Return the listing word for word, as given.

--*--

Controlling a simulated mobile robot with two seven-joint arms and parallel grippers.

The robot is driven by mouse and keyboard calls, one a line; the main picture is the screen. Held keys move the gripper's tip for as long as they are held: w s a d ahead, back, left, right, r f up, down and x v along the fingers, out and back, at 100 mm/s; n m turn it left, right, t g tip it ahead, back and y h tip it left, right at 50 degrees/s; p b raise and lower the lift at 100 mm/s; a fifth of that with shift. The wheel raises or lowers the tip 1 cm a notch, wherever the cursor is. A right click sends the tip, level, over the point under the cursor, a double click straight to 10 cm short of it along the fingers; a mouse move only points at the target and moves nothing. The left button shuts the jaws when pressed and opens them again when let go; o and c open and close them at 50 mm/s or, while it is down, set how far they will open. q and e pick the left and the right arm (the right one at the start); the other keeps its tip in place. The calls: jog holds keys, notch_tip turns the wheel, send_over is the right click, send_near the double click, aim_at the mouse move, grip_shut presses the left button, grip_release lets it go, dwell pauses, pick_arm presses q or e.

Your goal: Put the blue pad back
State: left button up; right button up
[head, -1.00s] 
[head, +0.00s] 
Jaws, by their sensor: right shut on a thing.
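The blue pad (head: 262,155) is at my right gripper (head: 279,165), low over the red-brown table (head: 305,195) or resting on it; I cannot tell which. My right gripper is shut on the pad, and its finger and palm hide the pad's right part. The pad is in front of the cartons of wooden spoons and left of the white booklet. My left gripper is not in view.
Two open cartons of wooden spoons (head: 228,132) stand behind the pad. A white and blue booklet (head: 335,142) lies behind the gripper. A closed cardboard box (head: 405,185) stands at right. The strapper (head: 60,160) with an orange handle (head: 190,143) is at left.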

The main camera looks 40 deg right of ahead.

--*--

— TASK RESPONSE —
Controlling a simulated mobile robot with two seven-joint arms and parallel grippers.

The robot is driven by mouse and keyboard calls, one a line; the main picture is the screen. Held keys move the gripper's tip for as long as they are held: w s a d ahead, back, left, right, r f up, down and x v along the fingers, out and back, at 100 mm/s; n m turn it left, right, t g tip it ahead, back and y h tip it left, right at 50 degrees/s; p b raise and lower the lift at 100 mm/s; a fifth of that with shift. The wheel raises or lowers the tip 1 cm a notch, wherever the cursor is. A right click sends the tip, level, over the point under the cursor, a double click straight to 10 cm short of it along the fingers; a mouse move only points at the target and moves nothing. The left button shuts the jaws when pressed and opens them again when let go; o and c open and close them at 50 mm/s or, while it is down, set how far they will open. q and e pick the left and the right arm (the right one at the start); the other keeps its tip in place. The calls: jog holds keys, notch_tip turns the wheel, send_over is the right click, send_near the double click, aim_at the mouse move, grip_shut presses the left button, grip_release lets it go, dwell pauses, pick_arm presses q or e.

Your goal: Put the blue pad back
State: left button up; right button up
[head, -1.00s] 
[head, +0.00s] 
Jaws, by their sensor: right shut on a thing.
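The blue pad (head: 262,155) is at my right gripper (head: 279,165), low over the red-brown table (head: 305,195) or resting on it; I cannot tell which. My right gripper is shut on the pad, and its finger and palm hide the pad's right part. The pad is in front of the cartons of wooden spoons and left of the white booklet. My left gripper is not in view.
Two open cartons of wooden spoons (head: 228,132) stand behind the pad. A white and blue booklet (head: 335,142) lies behind the gripper. A closed cardboard box (head: 405,185) stands at right. The strapper (head: 60,160) with an orange handle (head: 190,143) is at left.

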The main camera looks 40 deg right of ahead.

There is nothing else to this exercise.